Now as technology improved and people grew with it, they became immune to the powers the Body Shop had to offer. It was no longer enough; people were saving too much time and needed to feel like there saving time was bringing with it more good. Prince Charles finally living up to his duties buckled in and introduced an “organic” philosophy to farming, and again, minds were blown. In the sixties a cauliflower was just a cauliflower, but now we had a cauliflower, and an “organic” cauliflower. It was twice as expensive smaller and covered in dirt. It also went off in three hours after point of purchase. Soon people’s food budgets had doubled. Now there were two cauliflowers a good one and an evil one produced by evil people. You felt better because now you were paying twice as much for your cauliflower, you felt especially good if like Joe you used to be a tree cutter and now you had no money and so by spending two pounds on a white vegetable you really were giving back to the world all you had.

As the years went on the computer had slowly decimated every thing, in so many ways Goldblum had been proved right, Cranberry juice was everywhere, and with the developments in hyper efficiency came a void in actual substance. The computer had made it so simple to acquire films and music without payment, that the industries started to fall quickly. The computer had turned the idea of talent into an illusion. Before we knew it we all had the hardware to make our own films and music, again to the untalented this was deemed the blessing of living in a “democracy” but for those with genuine skills it was frightening. There were suddenly more songs in the world than ears to listen. If somebody in the Fourties had predicted this for the future it would have sounded fanciful, poetic even whimsy but the reality proved on the whole ugly. People had turned competitive and predatory, laughing at each other’s misguided beliefs in themselves. In fairness there is nothing funnier than watching people who are clearly rubbish believing in themselves.  Soon to cater for all the abundance of “talent” Simon Cowell devised the talent show to squeeze as much money out of one talented person every year for as long as it lasted. We were living in a time were everyone had a right to dream and nobody could tell anybody they weren’t good enough, even though nobody was really putting the effort in to be half as good as they used to have to be.
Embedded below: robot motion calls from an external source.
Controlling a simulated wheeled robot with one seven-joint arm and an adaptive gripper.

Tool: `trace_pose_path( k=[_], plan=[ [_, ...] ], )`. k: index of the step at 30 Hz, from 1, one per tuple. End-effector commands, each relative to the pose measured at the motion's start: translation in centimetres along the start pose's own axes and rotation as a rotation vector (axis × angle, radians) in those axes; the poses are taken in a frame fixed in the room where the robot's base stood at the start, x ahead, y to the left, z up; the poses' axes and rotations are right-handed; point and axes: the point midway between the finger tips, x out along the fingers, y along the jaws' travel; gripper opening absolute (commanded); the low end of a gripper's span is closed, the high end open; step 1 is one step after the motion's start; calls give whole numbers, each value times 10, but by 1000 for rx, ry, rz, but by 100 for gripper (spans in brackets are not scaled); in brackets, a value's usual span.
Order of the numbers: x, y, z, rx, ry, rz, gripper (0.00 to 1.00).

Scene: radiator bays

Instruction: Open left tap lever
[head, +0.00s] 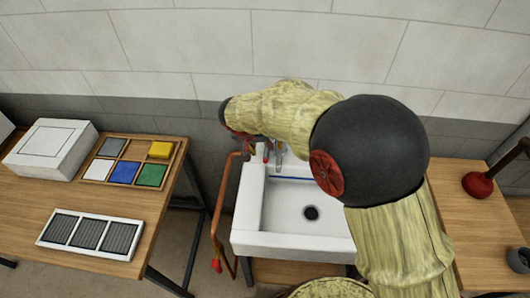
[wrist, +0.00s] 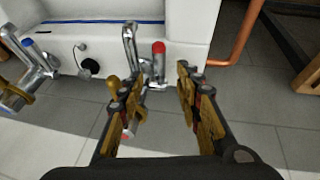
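The left tap (wrist: 158,66) is chrome with a red cap, at the upper middle of the wrist view; its red part shows small in the head view (head: 266,152). A chrome upright piece (wrist: 130,45) stands beside it. My gripper (wrist: 156,82) is open, with its two fingers apart and the red-capped tap between and beyond them. I cannot tell whether either finger touches it. In the head view my gripper is mostly hidden behind my arm at the sink's back left. A second chrome tap with a blue mark (wrist: 28,43) is at the left of the wrist view.
The white sink (head: 249,205) has a dark drain. A copper pipe (head: 215,225) runs along its left side. A left table holds a colour-block tray (head: 120,145), a white box (head: 50,148) and a grille (head: 90,234). A red plunger (head: 478,184) stands on the right table.

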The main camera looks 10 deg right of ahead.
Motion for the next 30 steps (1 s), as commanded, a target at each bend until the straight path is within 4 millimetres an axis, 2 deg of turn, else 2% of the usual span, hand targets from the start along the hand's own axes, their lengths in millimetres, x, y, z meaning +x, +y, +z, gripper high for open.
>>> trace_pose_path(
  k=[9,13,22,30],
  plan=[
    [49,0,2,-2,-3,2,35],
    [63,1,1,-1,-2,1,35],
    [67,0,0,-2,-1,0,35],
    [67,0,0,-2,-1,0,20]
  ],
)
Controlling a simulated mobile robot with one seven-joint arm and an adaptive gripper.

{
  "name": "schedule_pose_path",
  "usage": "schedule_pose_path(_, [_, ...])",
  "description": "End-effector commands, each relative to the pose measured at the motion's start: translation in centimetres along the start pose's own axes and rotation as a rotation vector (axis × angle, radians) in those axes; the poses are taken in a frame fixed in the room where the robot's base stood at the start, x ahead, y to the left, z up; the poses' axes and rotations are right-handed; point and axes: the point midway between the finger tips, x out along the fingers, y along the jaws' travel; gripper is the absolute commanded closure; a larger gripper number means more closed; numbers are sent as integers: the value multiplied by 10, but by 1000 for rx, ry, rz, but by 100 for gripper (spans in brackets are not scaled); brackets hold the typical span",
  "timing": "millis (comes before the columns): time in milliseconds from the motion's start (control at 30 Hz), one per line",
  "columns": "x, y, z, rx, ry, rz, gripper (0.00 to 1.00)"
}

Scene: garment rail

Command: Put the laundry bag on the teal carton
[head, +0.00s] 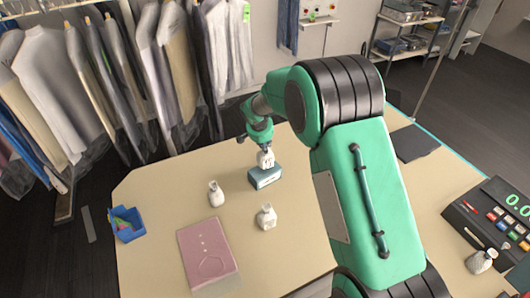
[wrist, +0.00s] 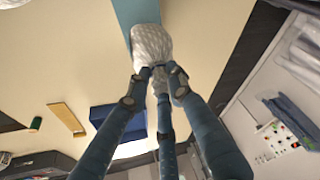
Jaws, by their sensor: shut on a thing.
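A white laundry bag (head: 265,160) hangs neck-up in my gripper (head: 263,147). My gripper's fingers (wrist: 157,76) are shut around the bag's gathered neck in the wrist view, with the bag's body (wrist: 152,45) beyond them. The teal carton (head: 265,179) stands on the table directly under the bag in the head view. Part of the teal carton (wrist: 137,12) also shows behind the bag in the wrist view. The bag's base is at the carton's top; I cannot tell whether it touches.
A pink folder (head: 208,254) and blue bin (head: 126,232) lie left. Garments (head: 130,70) hang behind the table.

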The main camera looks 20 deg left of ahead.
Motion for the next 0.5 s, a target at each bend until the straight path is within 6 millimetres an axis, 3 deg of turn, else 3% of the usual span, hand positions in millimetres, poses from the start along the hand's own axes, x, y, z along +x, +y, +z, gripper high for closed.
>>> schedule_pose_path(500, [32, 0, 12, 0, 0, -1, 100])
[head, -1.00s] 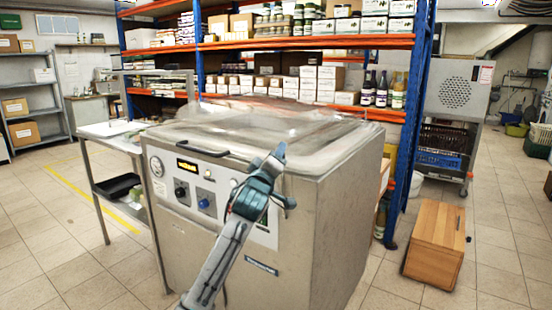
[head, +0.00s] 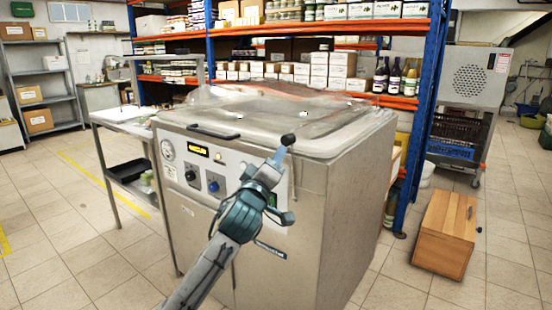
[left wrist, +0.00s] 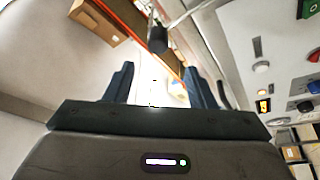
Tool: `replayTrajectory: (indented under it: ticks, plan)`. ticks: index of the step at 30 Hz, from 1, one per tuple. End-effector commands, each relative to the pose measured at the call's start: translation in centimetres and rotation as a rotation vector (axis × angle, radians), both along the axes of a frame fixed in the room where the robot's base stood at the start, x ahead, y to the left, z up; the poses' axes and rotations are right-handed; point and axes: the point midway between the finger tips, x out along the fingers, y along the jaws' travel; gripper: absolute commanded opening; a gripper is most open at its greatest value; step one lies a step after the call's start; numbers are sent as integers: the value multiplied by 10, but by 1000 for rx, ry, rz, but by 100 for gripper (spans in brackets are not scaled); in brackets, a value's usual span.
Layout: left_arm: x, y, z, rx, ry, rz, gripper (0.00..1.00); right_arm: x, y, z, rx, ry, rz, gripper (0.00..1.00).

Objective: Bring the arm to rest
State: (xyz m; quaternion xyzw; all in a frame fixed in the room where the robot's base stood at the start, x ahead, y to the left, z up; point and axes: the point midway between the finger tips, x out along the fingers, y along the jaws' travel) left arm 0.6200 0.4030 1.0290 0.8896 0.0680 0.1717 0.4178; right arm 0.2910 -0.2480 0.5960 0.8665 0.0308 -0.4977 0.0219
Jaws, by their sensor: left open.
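My left gripper (head: 268,178) is teal and grey. In the head view it stands in front of the steel machine's front panel, near its upper right corner. In the left wrist view its two dark fingers (left wrist: 160,82) are spread apart with nothing between them. A black knob (head: 288,139) on a thin metal rod shows just beyond the fingertips; it also shows in the left wrist view (left wrist: 158,38), past the fingers. I cannot tell whether the gripper touches it. My right gripper is not in view.
The steel machine (head: 345,215) with a clear lid (head: 265,105) fills the middle. A steel side table (head: 125,125) stands at its left, an orange and blue shelf rack (head: 430,90) behind. A wooden box (head: 447,230) lies on the floor at right. Floor is free at left.

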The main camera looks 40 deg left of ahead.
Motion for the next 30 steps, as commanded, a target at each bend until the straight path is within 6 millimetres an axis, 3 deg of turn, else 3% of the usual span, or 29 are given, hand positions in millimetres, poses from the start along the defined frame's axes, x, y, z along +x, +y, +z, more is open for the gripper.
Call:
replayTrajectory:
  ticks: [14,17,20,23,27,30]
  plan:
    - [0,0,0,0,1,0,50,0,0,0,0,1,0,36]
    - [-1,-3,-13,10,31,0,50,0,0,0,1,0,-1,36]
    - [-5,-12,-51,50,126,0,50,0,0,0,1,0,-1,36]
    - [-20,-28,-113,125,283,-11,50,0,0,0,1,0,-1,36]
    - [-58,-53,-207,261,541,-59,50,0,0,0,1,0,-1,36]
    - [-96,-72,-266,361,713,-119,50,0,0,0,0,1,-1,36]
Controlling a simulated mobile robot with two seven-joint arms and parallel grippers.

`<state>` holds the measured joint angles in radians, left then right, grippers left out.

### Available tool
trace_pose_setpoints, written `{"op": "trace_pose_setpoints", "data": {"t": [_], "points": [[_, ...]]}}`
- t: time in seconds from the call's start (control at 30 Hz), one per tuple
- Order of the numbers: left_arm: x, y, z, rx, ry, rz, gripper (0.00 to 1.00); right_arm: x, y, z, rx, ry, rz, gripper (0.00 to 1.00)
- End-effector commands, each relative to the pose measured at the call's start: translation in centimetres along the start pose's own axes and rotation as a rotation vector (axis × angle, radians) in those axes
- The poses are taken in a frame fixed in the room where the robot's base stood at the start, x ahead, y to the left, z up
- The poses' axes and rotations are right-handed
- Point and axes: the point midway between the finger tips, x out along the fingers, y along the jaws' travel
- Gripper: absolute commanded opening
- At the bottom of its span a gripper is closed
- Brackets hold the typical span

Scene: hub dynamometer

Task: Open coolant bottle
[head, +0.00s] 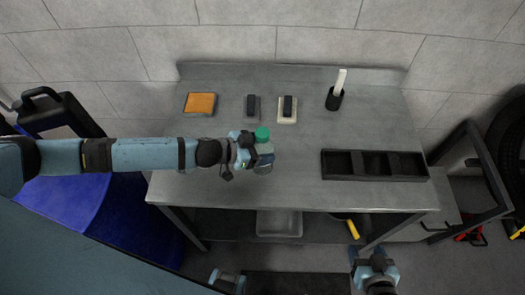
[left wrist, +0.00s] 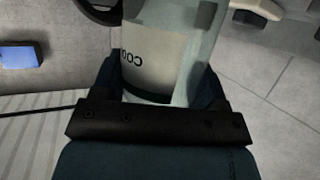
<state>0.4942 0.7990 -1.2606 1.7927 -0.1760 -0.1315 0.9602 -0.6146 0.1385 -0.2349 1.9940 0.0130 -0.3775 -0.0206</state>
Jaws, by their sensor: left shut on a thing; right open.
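The coolant bottle (head: 265,150) is pale and translucent with a green cap (head: 262,134) on top. It looks upright over the front middle of the workbench; I cannot tell whether its base touches the surface. My left gripper (head: 254,155) is shut on its body from the left. The left wrist view shows the bottle (left wrist: 165,50) between the fingers, with a white label partly reading "COO". The cap is out of that view. My right gripper (head: 373,258) is open and empty, low in front of the bench's right side, apart from the bottle.
The grey workbench (head: 215,185) holds an orange pad (head: 200,103), two small dark-topped blocks (head: 252,106) (head: 288,108), a black cup with a white stick (head: 335,98) and a black compartment tray (head: 375,166). A blue drum (head: 75,205) stands left.

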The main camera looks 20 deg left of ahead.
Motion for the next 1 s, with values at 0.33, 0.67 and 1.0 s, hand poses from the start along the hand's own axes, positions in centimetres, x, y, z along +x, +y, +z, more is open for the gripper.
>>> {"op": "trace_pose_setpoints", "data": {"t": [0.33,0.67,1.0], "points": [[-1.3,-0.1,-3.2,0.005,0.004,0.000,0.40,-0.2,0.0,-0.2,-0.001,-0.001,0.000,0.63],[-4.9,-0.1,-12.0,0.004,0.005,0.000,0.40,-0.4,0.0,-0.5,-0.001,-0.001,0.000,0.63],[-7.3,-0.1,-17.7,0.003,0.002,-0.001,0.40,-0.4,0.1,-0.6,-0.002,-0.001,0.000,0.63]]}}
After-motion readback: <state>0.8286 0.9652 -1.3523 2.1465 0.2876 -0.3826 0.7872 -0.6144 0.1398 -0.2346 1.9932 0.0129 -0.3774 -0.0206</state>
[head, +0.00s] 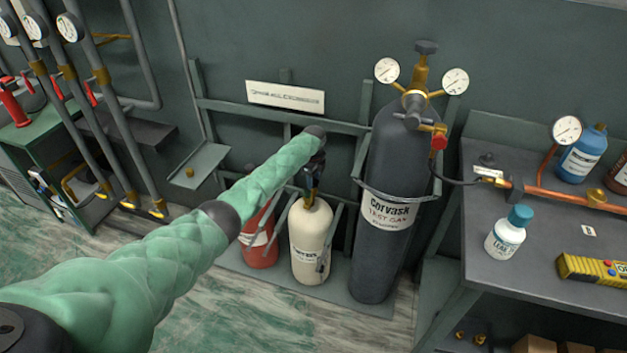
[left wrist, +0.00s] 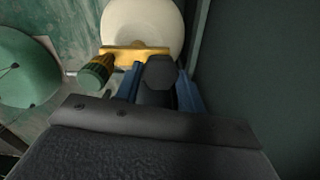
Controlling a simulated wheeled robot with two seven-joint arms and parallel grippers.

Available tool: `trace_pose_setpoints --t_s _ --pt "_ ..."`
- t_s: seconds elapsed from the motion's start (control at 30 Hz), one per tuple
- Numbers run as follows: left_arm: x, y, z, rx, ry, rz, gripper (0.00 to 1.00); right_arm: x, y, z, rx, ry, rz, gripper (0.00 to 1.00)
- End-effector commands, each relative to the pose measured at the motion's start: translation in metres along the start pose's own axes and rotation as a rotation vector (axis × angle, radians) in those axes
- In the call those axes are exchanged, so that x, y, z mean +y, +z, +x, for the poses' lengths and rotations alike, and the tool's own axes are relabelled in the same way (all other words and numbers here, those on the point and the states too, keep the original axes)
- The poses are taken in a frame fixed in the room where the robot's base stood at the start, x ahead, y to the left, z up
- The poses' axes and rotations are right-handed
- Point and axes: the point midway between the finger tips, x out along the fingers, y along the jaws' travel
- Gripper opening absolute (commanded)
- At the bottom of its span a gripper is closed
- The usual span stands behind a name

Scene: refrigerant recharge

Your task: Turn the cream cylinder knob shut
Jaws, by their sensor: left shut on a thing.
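The cream cylinder (head: 309,245) stands upright in the floor rack, between a red cylinder and a tall dark one. My left gripper (head: 313,178) is at its top, over the brass valve. In the left wrist view the cream cylinder (left wrist: 142,22) shows at the top, with its brass valve (left wrist: 135,53) in front and a green-and-brass side fitting (left wrist: 97,70) to the left. The blue fingers of my left gripper (left wrist: 160,90) are shut on a dark knob (left wrist: 160,72) at the valve. In the head view my gripper hides the knob. My right gripper is out of view.
The red cylinder (head: 259,236) is close on the left. The tall dark cylinder (head: 388,200) with its gauges is close on the right. A workbench (head: 540,235) at the right holds a white bottle (head: 506,232) and a yellow device (head: 592,268).

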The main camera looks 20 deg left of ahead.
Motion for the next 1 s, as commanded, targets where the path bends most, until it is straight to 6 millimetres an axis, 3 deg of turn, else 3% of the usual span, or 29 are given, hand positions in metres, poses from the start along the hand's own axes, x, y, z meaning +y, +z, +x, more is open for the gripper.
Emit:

To conclude there used to be a time when it wasn’t acceptable to walk down the street talking to yourself. Now if we see someone talking to themselves with no sign of an earpiece we presume they must have the most up to date phone. The boundaries of sanity have been blurred. We saved all this time and know not what to do with it, ending up ironically watching other people sleeping in real time on shows like Big Brother (this point is totally out of date) and confirming Andy Warhol’s prediction that everyone would have their fifteen minutes of fame. However Andy Warhol was wrong about one thing, and that was the price of the Cauliflower, he could not imagine and ridiculed the prospect of one costing two pounds.  He may have been a bit set in his ways, but if only we had listened to Jeff Goldblum, just a little.